• **TASK TO CARRY OUT**
Which lines hold the word "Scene"? Show each of them.

Lines of data:
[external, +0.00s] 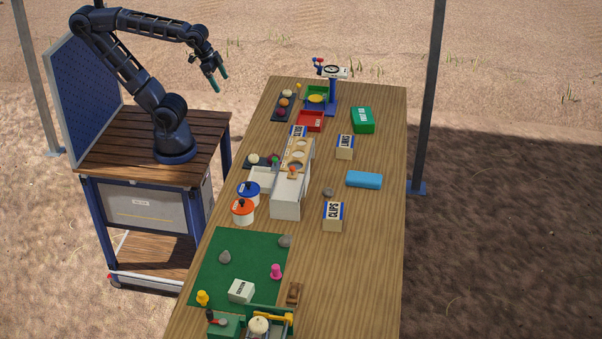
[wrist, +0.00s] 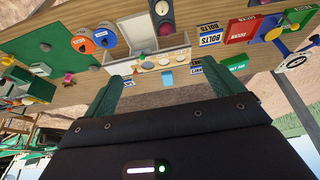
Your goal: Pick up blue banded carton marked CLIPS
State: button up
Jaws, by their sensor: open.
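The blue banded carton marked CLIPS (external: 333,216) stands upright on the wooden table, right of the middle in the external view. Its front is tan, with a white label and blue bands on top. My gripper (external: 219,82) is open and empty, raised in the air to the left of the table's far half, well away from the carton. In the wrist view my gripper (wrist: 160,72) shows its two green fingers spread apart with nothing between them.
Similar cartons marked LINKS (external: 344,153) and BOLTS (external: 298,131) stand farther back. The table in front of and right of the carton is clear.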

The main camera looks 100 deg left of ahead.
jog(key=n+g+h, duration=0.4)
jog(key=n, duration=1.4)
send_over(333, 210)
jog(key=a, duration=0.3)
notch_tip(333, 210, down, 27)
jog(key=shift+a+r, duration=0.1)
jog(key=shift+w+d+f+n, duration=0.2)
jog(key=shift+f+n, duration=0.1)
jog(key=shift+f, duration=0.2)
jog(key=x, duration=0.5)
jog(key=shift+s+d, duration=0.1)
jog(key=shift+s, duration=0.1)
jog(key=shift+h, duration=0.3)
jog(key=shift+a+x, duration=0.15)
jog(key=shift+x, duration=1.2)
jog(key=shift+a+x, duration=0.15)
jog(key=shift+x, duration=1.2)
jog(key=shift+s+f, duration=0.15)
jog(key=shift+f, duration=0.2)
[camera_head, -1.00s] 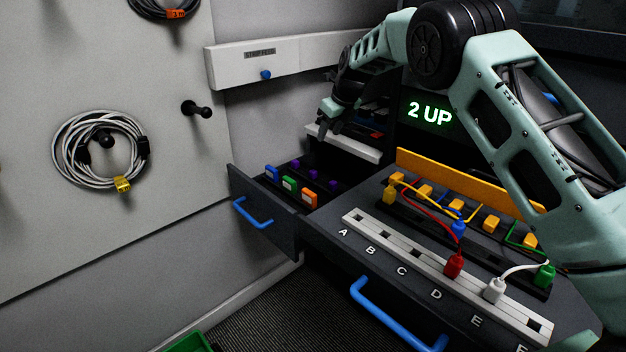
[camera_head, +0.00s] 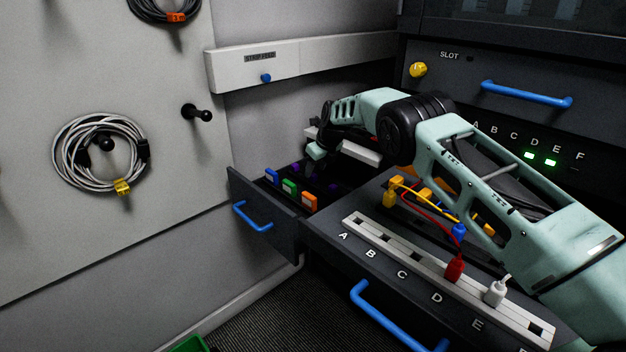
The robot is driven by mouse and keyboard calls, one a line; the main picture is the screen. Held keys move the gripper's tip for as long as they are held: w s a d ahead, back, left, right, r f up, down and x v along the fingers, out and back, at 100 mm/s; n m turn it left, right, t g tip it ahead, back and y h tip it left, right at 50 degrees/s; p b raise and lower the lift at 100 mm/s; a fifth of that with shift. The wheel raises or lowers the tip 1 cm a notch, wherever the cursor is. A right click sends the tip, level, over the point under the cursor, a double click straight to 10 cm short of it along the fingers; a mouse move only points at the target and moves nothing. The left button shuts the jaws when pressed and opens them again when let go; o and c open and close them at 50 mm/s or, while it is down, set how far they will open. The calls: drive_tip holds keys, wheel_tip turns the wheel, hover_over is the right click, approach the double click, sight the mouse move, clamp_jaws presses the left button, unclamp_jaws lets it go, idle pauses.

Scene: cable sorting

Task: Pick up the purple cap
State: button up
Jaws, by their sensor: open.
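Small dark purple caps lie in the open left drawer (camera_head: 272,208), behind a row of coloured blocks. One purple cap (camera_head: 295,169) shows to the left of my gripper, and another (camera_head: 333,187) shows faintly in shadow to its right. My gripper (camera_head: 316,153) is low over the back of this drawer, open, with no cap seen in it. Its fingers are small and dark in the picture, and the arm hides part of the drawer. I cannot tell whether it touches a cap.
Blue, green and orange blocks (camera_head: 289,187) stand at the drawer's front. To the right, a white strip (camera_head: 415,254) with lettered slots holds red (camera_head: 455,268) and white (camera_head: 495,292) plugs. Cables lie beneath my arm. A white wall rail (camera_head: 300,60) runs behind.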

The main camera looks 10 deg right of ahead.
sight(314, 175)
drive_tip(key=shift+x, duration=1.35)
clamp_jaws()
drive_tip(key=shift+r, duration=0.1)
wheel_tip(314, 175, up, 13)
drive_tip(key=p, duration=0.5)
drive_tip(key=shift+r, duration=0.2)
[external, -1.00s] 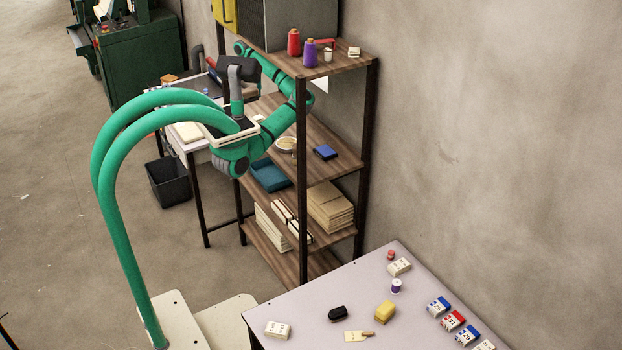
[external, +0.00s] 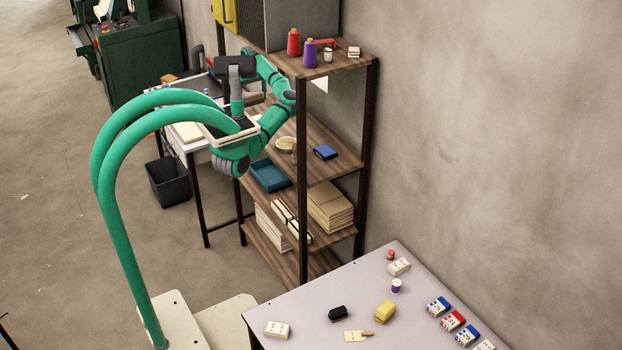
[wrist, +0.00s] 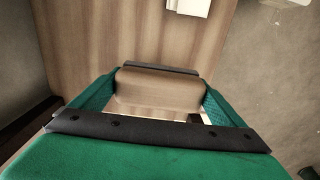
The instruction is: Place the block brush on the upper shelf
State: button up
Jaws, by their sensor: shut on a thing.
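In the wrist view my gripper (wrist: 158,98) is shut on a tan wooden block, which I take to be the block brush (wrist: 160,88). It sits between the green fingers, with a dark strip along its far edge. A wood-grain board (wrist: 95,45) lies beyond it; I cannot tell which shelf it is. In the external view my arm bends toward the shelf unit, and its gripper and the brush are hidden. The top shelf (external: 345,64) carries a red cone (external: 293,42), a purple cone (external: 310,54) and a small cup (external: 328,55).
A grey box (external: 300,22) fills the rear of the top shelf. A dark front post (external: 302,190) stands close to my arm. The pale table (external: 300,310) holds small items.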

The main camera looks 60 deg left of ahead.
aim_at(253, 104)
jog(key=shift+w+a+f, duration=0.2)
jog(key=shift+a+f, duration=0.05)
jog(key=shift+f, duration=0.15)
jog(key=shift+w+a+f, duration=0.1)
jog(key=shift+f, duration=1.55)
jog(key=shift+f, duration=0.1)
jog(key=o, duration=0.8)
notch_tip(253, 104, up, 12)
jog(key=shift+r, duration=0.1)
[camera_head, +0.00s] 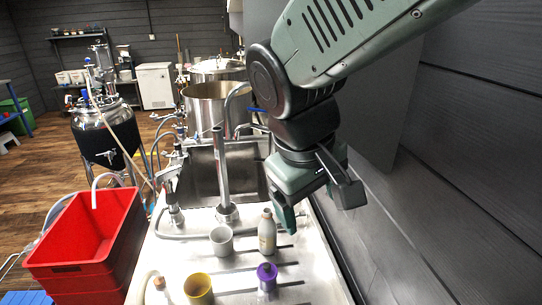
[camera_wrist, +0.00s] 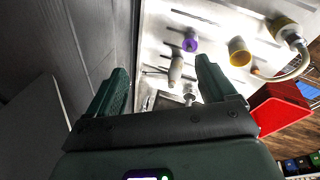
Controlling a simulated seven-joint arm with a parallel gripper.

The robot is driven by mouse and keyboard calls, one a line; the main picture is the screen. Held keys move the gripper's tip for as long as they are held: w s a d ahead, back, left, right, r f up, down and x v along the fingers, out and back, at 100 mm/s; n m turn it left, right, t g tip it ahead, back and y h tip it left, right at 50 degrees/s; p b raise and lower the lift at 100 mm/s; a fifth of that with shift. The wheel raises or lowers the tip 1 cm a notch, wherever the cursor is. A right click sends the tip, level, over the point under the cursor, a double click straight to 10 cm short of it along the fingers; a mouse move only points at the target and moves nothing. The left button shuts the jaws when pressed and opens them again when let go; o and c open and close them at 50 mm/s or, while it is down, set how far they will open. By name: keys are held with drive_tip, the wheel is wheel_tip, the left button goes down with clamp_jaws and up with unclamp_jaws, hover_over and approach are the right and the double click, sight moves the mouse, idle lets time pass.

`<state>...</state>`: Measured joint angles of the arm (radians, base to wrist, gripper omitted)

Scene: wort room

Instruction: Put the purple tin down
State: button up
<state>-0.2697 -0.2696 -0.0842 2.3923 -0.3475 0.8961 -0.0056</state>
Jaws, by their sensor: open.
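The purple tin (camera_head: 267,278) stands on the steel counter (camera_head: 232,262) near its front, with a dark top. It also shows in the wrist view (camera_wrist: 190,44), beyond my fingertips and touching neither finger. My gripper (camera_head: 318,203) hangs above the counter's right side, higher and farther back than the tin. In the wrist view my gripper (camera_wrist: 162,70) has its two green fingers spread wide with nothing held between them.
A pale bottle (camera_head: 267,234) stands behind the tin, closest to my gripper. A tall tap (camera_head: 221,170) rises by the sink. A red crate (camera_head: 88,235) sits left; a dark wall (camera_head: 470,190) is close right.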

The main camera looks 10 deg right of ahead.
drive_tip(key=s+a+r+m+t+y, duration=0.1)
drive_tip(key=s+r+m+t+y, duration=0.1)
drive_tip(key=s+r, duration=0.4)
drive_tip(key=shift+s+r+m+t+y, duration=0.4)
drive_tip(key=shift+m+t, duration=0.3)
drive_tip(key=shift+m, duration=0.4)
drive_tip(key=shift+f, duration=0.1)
...
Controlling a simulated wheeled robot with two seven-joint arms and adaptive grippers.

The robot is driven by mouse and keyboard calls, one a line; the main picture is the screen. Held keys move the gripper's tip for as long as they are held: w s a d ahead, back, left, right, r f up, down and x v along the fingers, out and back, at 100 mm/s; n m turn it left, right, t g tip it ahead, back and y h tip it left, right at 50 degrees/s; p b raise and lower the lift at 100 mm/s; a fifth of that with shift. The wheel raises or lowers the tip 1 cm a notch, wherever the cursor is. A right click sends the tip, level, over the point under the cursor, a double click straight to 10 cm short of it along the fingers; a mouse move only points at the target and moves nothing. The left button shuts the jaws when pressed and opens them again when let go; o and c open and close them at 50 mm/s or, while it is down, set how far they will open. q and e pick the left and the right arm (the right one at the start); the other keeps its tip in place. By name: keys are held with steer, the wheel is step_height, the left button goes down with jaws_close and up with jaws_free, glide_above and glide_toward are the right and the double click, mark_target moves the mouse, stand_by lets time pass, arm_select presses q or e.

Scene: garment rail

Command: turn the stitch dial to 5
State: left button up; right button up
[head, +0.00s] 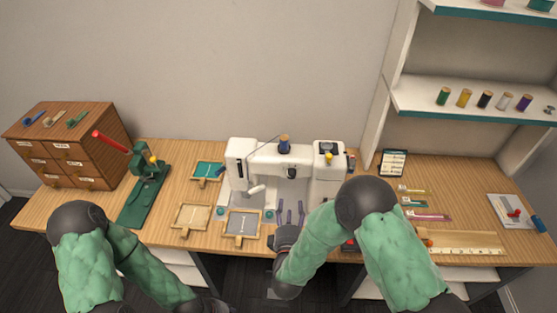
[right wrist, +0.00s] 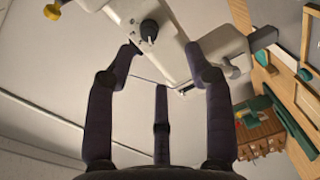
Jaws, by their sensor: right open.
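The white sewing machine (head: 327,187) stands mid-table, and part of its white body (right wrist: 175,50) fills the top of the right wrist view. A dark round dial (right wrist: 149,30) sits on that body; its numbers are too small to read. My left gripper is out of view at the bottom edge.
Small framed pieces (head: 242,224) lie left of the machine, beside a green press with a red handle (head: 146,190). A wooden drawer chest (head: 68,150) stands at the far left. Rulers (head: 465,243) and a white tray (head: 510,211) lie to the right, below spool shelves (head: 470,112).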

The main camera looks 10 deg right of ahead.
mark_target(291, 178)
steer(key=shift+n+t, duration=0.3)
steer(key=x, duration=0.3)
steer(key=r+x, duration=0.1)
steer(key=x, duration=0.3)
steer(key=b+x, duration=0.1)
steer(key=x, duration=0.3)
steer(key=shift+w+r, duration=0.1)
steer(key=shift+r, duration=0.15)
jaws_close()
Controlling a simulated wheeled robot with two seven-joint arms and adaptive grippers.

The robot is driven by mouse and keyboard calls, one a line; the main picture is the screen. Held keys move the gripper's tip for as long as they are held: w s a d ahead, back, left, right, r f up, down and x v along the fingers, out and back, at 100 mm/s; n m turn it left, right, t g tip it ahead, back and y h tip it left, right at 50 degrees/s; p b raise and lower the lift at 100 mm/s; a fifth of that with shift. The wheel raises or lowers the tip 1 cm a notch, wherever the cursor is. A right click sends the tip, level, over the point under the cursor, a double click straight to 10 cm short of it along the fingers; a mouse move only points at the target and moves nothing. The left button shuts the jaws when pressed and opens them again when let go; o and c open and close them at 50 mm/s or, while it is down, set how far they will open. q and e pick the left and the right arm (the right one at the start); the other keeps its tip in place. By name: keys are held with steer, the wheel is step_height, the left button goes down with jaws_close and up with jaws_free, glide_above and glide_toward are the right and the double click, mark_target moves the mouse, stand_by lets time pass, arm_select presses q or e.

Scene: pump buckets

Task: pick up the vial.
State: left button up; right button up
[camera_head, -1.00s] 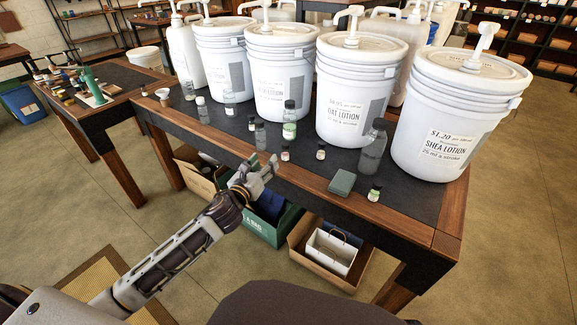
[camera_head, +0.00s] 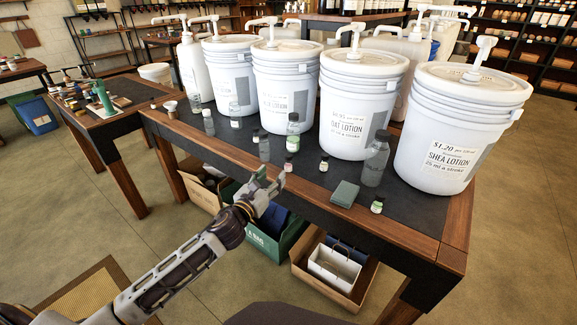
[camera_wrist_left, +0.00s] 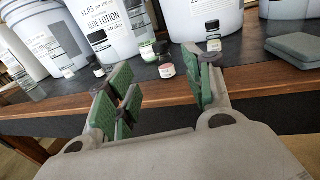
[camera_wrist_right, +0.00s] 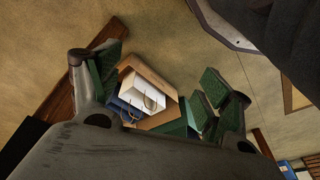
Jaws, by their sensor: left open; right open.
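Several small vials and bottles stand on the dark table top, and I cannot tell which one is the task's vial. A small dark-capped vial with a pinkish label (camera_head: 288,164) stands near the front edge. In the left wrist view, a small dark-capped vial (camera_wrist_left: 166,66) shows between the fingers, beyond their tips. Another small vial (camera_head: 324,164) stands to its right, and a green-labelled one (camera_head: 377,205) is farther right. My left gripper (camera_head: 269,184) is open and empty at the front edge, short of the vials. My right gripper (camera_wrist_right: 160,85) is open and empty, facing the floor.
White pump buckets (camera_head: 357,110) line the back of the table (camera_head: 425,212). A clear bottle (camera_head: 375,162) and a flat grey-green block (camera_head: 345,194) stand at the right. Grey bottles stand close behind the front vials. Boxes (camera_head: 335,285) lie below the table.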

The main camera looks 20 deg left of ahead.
--
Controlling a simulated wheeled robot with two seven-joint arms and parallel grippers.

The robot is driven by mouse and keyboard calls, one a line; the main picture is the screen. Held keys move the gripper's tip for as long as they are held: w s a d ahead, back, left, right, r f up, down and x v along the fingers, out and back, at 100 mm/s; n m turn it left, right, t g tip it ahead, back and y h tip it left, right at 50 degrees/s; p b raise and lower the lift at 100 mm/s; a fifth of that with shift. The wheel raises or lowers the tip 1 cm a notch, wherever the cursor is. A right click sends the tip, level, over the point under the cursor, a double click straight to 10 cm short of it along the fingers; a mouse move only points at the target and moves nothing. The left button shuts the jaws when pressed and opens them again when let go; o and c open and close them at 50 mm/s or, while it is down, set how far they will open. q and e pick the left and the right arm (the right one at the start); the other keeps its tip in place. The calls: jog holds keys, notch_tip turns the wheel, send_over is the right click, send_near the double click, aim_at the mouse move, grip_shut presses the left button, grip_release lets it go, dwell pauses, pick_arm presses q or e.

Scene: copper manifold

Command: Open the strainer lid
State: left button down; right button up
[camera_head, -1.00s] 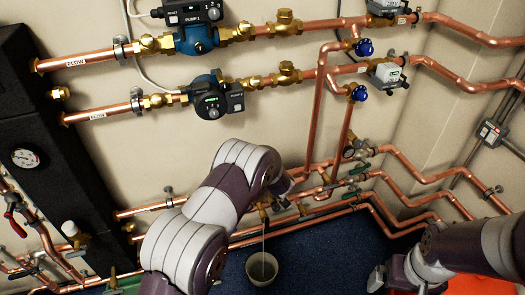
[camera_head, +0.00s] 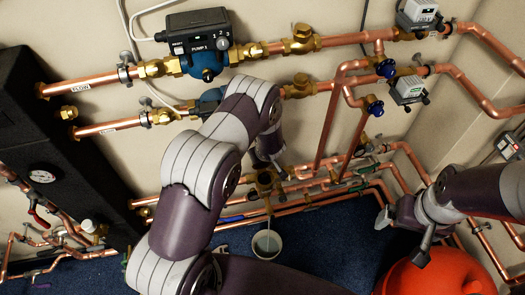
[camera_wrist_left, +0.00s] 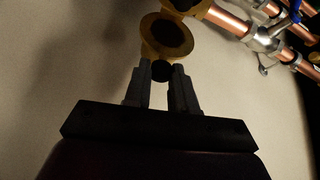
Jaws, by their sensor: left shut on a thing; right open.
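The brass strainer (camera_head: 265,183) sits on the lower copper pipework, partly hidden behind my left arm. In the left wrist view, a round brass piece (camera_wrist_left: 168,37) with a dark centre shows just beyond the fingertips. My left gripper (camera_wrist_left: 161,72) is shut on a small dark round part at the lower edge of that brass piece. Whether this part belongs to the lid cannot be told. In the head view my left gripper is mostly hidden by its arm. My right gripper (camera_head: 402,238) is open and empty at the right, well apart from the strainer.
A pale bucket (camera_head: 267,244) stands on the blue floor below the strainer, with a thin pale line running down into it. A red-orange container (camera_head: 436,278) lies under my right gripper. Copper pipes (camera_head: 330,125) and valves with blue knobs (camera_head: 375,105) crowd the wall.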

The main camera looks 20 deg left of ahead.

• **THE REPLY**
Scene: cable sorting
Scene: wort room
Scene: garment rail
Scene: pump buckets
Scene: copper manifold

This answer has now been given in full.